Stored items
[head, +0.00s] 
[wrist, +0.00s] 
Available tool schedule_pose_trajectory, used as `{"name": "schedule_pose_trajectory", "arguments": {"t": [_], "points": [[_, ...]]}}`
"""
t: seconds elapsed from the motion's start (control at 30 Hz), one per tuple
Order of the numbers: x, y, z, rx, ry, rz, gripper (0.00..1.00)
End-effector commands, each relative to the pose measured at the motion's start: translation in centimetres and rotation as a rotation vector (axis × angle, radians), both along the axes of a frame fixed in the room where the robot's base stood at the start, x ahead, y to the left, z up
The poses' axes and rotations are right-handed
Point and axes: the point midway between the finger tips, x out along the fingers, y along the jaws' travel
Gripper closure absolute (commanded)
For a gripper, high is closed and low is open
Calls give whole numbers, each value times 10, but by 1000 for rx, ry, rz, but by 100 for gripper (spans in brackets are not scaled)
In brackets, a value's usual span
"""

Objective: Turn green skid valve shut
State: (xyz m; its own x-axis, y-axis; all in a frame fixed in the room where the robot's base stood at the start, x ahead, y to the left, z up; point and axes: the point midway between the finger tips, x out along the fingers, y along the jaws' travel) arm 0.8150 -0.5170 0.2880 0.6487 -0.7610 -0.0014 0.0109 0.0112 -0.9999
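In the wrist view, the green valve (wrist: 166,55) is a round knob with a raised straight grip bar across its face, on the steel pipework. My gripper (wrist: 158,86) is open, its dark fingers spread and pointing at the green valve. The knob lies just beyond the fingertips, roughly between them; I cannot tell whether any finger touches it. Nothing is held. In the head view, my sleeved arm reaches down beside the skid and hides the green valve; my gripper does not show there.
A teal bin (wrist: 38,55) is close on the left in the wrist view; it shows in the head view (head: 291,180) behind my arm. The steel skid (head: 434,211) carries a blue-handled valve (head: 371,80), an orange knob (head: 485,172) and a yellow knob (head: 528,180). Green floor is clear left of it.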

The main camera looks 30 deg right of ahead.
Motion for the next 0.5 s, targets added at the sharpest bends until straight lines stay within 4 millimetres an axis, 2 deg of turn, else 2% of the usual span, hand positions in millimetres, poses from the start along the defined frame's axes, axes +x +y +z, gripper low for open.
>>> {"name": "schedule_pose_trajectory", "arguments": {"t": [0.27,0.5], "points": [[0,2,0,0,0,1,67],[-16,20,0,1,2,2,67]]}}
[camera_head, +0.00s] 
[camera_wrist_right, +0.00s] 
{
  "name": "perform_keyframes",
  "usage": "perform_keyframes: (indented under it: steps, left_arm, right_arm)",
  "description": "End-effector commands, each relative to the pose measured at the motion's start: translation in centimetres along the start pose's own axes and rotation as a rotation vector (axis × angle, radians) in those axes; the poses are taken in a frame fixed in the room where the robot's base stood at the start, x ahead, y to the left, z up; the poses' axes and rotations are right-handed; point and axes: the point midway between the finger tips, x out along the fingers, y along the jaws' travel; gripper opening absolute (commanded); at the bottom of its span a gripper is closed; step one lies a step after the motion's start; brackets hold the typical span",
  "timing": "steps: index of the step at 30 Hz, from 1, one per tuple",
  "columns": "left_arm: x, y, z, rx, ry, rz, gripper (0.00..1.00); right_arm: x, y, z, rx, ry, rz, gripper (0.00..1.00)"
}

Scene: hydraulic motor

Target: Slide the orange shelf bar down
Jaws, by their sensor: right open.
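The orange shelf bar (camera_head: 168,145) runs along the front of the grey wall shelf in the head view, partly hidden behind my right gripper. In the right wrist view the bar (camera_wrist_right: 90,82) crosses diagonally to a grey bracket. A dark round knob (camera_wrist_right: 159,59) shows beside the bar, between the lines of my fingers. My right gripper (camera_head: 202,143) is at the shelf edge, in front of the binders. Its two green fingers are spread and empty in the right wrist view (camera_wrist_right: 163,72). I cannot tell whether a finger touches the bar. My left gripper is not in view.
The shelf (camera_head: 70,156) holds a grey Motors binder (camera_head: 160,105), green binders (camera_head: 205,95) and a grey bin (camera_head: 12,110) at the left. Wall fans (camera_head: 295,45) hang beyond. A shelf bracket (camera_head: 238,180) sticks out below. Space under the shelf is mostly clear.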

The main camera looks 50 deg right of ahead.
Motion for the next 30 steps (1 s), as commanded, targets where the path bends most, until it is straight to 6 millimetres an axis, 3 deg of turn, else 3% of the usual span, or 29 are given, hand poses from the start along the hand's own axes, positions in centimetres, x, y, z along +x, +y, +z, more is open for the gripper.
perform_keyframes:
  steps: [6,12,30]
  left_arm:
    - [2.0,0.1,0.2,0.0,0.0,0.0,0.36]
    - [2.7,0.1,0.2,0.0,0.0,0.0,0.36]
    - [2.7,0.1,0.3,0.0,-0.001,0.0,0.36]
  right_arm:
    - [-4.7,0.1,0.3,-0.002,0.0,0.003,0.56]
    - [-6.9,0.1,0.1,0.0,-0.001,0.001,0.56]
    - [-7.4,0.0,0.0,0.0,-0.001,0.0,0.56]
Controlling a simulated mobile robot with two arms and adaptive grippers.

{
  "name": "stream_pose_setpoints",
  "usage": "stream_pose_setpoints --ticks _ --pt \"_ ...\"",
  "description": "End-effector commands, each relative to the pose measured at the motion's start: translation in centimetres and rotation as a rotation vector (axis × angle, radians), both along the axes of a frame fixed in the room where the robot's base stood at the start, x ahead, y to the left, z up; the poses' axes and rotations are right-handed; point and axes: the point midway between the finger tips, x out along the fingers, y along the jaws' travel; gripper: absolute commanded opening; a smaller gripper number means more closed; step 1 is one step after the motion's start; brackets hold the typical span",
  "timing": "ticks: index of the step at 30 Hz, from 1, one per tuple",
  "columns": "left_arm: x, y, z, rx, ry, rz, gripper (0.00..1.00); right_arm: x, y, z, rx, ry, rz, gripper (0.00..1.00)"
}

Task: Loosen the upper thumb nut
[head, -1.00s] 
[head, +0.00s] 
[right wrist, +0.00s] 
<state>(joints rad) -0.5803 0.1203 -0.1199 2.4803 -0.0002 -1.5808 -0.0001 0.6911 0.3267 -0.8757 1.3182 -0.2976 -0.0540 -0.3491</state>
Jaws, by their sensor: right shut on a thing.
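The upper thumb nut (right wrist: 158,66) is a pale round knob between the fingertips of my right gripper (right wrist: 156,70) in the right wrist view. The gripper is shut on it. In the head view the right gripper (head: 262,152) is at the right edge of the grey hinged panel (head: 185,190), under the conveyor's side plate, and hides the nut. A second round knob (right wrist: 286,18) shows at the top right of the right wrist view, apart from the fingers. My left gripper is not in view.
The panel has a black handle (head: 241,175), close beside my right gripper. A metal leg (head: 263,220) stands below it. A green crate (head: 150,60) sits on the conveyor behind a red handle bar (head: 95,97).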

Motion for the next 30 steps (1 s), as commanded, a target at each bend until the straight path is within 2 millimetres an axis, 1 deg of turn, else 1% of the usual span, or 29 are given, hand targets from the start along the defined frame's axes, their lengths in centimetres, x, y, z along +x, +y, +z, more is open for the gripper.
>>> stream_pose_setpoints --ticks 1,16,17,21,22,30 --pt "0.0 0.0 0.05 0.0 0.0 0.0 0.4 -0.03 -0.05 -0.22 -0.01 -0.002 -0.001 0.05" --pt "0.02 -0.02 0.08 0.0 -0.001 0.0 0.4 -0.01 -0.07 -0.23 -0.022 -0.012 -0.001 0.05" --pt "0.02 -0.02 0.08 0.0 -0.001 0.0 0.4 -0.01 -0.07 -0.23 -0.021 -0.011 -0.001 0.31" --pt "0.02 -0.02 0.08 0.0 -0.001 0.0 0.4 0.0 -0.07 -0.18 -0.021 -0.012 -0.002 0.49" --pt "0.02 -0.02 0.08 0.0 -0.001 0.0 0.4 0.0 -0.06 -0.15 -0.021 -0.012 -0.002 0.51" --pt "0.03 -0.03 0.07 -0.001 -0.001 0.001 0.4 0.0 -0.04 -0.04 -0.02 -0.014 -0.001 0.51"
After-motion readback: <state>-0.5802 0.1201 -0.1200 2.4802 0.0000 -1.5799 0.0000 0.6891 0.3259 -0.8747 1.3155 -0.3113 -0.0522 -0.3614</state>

● JOB
Print only the run of lines that begins with the line containing "[right wrist, +0.00s]" and ends with the line containing "Motion for the next 30 steps (1 s), as commanded, a", both included, exactly as they read.

● TASK SOLUTION
[right wrist, +0.00s] 
<state>(joints rad) -0.5803 0.1203 -0.1199 2.4803 -0.0002 -1.5808 -0.0001 0.6911 0.3267 -0.8757 1.3182 -0.2976 -0.0540 -0.3491</state>
Jaws, by their sensor: right shut on a thing.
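The upper thumb nut (right wrist: 158,66) is a pale round knob between the fingertips of my right gripper (right wrist: 156,70) in the right wrist view. The gripper is shut on it. In the head view the right gripper (head: 262,152) is at the right edge of the grey hinged panel (head: 185,190), under the conveyor's side plate, and hides the nut. A second round knob (right wrist: 286,18) shows at the top right of the right wrist view, apart from the fingers. My left gripper is not in view.
The panel has a black handle (head: 241,175), close beside my right gripper. A metal leg (head: 263,220) stands below it. A green crate (head: 150,60) sits on the conveyor behind a red handle bar (head: 95,97).

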Motion for the next 30 steps (1 s), as commanded, a target at each bend until the straight path is within 2 millimetres an axis, 1 deg of turn, else 1% of the usual span, or 29 are given, hand targets from the start along the defined frame's axes, their lengths in centimetres, x, y, z along +x, +y, +z, more is open for the gripper.

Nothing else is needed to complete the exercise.